## [Problem to work on]
Transcribe the listing exactly, leaving out every picture.
** begin Source data **
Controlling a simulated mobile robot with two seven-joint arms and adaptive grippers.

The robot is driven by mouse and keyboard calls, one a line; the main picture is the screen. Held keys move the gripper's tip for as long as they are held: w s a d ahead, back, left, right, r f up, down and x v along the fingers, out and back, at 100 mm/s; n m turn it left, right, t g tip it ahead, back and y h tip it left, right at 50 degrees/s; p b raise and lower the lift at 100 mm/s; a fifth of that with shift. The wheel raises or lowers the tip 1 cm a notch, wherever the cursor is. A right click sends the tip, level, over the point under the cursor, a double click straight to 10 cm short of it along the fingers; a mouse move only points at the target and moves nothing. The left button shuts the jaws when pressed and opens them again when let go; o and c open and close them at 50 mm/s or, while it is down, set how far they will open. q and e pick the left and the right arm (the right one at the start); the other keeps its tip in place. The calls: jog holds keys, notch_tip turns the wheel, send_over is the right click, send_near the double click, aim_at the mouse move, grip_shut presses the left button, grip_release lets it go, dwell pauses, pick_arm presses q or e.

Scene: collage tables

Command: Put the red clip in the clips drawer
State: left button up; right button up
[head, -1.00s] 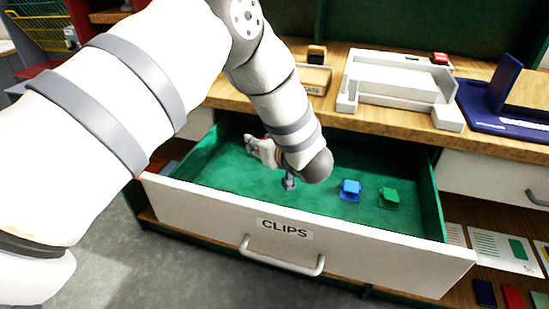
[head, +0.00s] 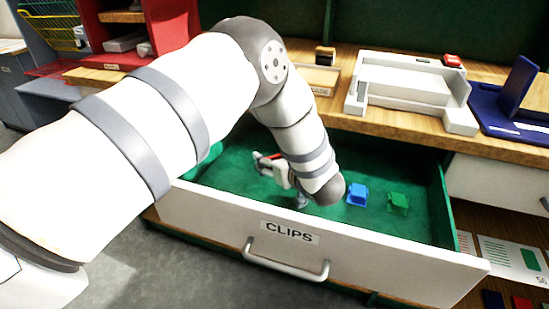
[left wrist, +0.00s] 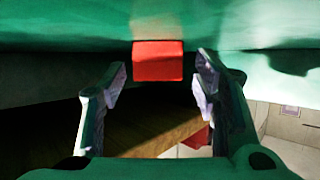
** end Source data **
## [Task solution]
Controlling a simulated mobile robot with two seven-joint arms and adaptive grippers.

The robot is driven by mouse and keyboard calls, one a line; the main picture is the screen. Held keys move the gripper's tip for as long as they are held: w s a d ahead, back, left, right, r f up, down and x v along the fingers, out and back, at 100 mm/s; n m turn it left, right, t g tip it ahead, back and y h tip it left, right at 50 degrees/s; p b raise and lower the lift at 100 mm/s; a fifth of that with shift. The wheel raises or lowers the tip 1 cm a notch, wherever the cursor is. A right click sends the tip, level, over the point under the cursor, a double click straight to 10 cm short of it along the fingers; a mouse move only points at the target and moves nothing. The left button shuts the jaws when pressed and opens them again when let go; o and c open and close them at 50 mm/s or, while it is down, set how far they will open. q and e pick the left and the right arm (the right one at the start); the other keeps its tip in place. The calls: jog holds keys, notch_tip turns the wheel, send_over is the right click, send_near the double click, aim_at the mouse move, grip_shut presses the left button, grip_release lets it go, dwell pauses, pick_arm presses q or e.

Scene: collage tables

Command: Put the red clip in the clips drawer
State: left button up; right button up
[head, -1.00s] 
[head, +0.00s] 
[left wrist, +0.00s] 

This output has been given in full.